My wife was so thrilled when she saw this book come in the mail that I thought she would jump into my arms with joy.
The only reason that we can see the floor in our house is because my delightful wife is a neat freak . . . and she constantly takes action to contain my piles and clutter.
If I leave town for a few days, many piles will permanently disappear. I can't find anything when I return, but they do disappear.
Rita Emmett uses humor to deal with us Clutter-a-Holics. I assume that she believes that if she can help us laugh at ourselves we'll do something about the clutter. I found that her best jibes describe my relatives, leaving me feeling superior for being so much less of a Clutter-a-Holic than they are.
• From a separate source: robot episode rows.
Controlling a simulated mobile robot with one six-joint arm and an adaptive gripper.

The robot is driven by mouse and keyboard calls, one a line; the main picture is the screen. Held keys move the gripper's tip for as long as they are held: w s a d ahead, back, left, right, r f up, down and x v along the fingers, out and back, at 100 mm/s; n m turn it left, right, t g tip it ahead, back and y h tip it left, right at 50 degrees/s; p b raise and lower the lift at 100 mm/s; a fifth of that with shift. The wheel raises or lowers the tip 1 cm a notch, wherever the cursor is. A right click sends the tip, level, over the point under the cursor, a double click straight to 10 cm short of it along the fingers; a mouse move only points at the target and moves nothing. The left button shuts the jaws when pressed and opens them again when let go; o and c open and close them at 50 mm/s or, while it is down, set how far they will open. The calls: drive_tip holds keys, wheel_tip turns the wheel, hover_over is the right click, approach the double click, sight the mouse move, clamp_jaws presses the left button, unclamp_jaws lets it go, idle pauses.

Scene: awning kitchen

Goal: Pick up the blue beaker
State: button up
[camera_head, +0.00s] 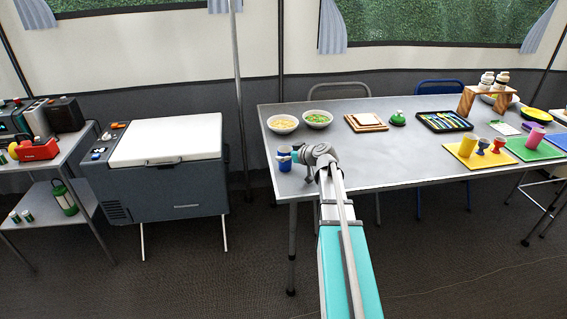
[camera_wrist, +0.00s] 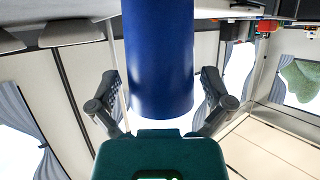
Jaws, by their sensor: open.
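The blue beaker (camera_head: 284,163) stands near the left front corner of the long grey table (camera_head: 350,182) in the head view. In the wrist view the blue beaker (camera_wrist: 158,60) is large and sits between the two fingers. My gripper (camera_head: 297,155) is at the beaker's right side in the head view, its fingers reaching toward it. In the wrist view my gripper (camera_wrist: 158,98) is open, with a visible gap between each finger and the beaker. Part of the beaker is hidden by the gripper in the head view.
Two bowls (camera_head: 283,124) (camera_head: 317,119) stand behind the beaker. A wooden board (camera_head: 366,122), a green bell-shaped item (camera_head: 398,118) and a dark cutlery tray (camera_head: 444,121) lie farther right. Cups stand on a yellow mat (camera_head: 461,161). A white-lidded cooler (camera_head: 166,138) is left of the table.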

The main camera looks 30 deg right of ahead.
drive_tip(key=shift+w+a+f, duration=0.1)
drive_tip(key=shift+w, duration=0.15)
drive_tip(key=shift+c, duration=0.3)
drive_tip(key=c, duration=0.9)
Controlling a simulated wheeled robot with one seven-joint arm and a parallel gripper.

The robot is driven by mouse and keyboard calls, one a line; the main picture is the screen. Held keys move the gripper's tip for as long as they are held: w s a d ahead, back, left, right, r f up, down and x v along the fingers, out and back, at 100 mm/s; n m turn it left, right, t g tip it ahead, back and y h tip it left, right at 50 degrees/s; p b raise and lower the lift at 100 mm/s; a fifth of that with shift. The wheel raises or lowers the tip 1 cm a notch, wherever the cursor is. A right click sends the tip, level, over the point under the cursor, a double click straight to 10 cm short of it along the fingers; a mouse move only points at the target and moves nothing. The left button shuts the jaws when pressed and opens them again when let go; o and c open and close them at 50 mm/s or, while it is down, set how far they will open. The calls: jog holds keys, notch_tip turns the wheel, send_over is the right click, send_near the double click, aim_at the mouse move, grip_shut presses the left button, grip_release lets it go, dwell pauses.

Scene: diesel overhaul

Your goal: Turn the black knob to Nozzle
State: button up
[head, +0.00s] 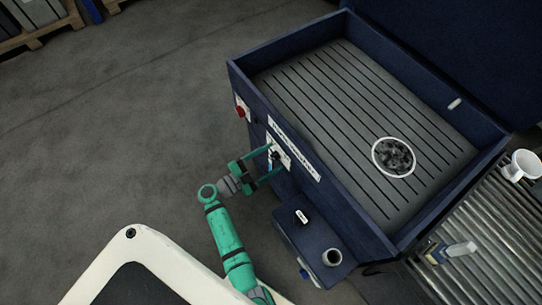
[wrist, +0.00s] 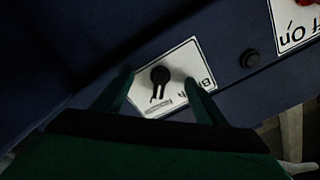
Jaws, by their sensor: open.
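The black knob (wrist: 160,74) sits on a white label plate (wrist: 178,52) on the side of the blue washer cabinet. A narrow dark part runs down from its round top in the wrist view. The plate's lettering is upside down there; a word starting with "B" shows at right, and lower lettering is too small to read. My gripper (wrist: 160,90) is open, with one finger on each side of the knob and gaps visible. In the head view my gripper (head: 276,160) is at the plate, and its fingers partly cover the knob area.
A red switch (head: 240,112) is left of the plate. A small black button (wrist: 250,59) lies between the plate and an "On" label (wrist: 293,20). A lower blue box (head: 318,243) with a cup projects below the plate. Open floor lies left.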

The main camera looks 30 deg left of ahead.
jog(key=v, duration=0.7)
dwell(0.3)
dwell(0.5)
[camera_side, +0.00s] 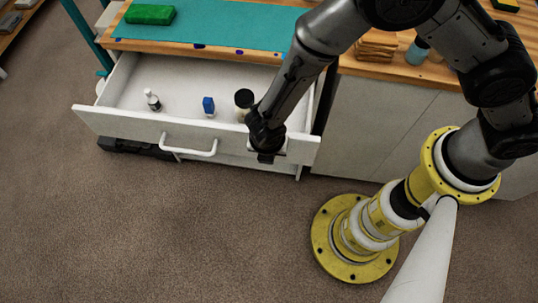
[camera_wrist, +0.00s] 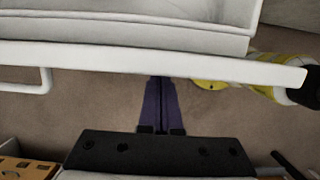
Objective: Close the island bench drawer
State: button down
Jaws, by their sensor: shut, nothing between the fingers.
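The island bench drawer is pulled open, with its white front panel (camera_side: 120,124) standing well out from the bench. Its white bar handle (camera_side: 190,147) is left of my gripper (camera_side: 266,157). My gripper is shut and empty, low by the right part of the front panel. In the wrist view, the shut dark fingers (camera_wrist: 161,105) show against the floor, just outside the drawer front's edge (camera_wrist: 150,59). The handle (camera_wrist: 30,80) is at the left there. I cannot tell whether the fingers touch the panel.
Inside the drawer are a white bottle with a dark cap (camera_side: 152,100), a small blue item (camera_side: 208,106) and a dark-lidded jar (camera_side: 243,104). The wooden benchtop (camera_side: 350,66) carries a teal mat (camera_side: 220,28) and a green block (camera_side: 150,14). Floor in front is clear at left.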

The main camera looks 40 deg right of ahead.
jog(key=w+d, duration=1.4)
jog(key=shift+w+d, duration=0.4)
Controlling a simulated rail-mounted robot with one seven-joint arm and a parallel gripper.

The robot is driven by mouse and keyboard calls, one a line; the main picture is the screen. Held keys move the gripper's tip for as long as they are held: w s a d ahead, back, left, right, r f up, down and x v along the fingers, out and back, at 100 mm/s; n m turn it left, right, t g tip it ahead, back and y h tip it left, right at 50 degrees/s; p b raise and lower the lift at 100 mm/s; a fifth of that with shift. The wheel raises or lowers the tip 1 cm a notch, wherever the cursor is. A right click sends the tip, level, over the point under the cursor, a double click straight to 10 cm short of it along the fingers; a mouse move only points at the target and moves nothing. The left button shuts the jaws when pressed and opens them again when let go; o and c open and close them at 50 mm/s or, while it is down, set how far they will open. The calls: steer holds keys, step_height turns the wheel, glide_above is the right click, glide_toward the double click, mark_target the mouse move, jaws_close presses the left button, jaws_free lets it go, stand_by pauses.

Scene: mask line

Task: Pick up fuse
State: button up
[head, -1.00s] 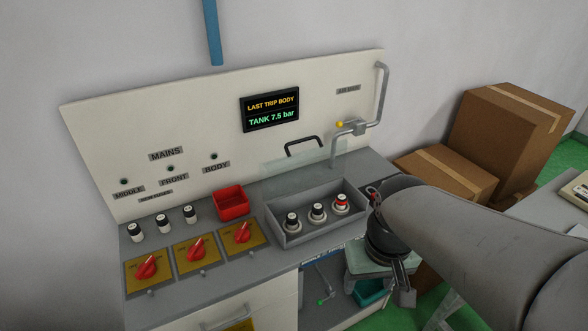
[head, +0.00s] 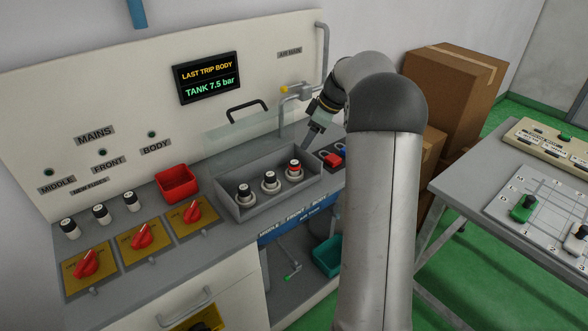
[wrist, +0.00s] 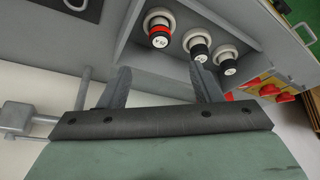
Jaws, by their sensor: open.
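Three fuses stand in a row in the grey open box: a left one (head: 245,194), a middle one (head: 270,181) and a right one with a red band (head: 294,170). The red-banded fuse (wrist: 160,32) and the two black-and-white ones also show in the wrist view. Several more black-and-white fuses (head: 100,214) stand at the left of the bench by the NEW FUSES label. My gripper (head: 309,139) is over the back right end of the box, pointing down. In the wrist view its open fingers (wrist: 165,82) are empty and apart from the fuses.
A red bin (head: 178,184) stands left of the box (head: 240,214). Red switches on yellow plates (head: 142,236) line the bench front. A raised clear lid (head: 245,128) stands behind the box. A grey pipe (head: 318,60) with a yellow-tipped valve is close to my gripper.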

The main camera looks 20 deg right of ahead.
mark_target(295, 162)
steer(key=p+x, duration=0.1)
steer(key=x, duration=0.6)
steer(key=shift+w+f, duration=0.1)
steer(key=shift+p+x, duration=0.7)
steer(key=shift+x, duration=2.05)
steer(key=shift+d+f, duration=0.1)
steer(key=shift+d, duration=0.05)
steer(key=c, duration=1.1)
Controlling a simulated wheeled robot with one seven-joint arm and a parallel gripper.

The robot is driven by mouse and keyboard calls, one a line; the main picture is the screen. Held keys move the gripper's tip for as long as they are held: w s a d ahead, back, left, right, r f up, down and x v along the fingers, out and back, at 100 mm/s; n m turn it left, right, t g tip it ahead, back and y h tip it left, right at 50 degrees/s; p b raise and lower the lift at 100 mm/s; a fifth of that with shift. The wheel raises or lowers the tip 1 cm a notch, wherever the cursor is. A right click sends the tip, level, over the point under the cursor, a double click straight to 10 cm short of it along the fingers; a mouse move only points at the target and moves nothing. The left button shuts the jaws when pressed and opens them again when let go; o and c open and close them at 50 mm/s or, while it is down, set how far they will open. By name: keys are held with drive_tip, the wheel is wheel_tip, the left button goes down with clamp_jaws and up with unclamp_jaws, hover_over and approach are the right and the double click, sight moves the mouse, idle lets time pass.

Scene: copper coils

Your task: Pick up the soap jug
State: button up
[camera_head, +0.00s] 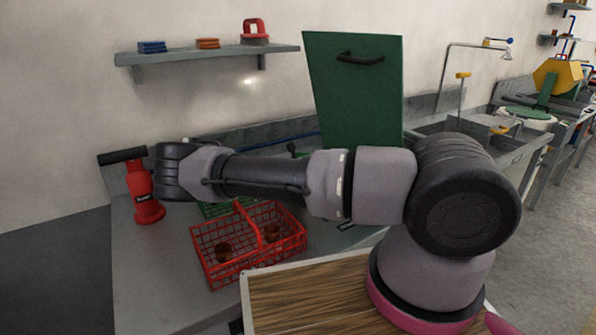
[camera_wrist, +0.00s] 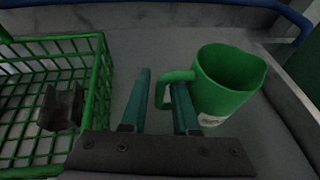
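The soap jug seems to be the green jug (camera_wrist: 228,82) in the wrist view. It stands upright on the grey counter, its open top towards the camera and its handle to the left. My gripper (camera_wrist: 162,77) is open, with two teal fingers apart. The outer bar of the handle shows between the fingers, and the right finger appears to lie within the handle loop. I cannot tell whether either finger touches it. In the head view my arm hides the jug and the gripper.
A green wire basket (camera_wrist: 101,84) holding a dark block stands just left of my gripper. A red wire basket (camera_head: 249,262), a red tool (camera_head: 146,195) and a tall green panel (camera_head: 352,95) are around the counter. A shelf (camera_head: 205,55) hangs above.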

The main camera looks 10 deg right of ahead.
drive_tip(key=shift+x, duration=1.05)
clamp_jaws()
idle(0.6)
I'm not sure that was her intention.
The book points out the close ties between procrastination, wishful thinking and negligence . . . all of which contribute to clutter.
If you really want to get rid of clutter (without getting rid of your Clutter-a-Holic) this book offers a good plan: Be the Clutter-a-Holic's buddy in erasing clutter.
Although ostensibly aimed at the Clutter-a-Holic, this book is more for the Clutter-a-Holic's co-inhabitants.
I came away from the book feeling like I knew a lot more about how to get rid of clutter (such as replacing my piles with files), but not feeling much more incentive to eliminate clutter than before.
Now if a book can make me want to get rid of clutter, that would be something.
The best method for me is to simply have to move every so often. Every time we move, a lot gets thrown away. If I haven't opened a box since when I moved it, the box gets dumped. I like that system!
Seriously, this is one of the best anti-clutter books I've seen. If you want to get rid of clutter but don't know how, Ms. Emmett is your author.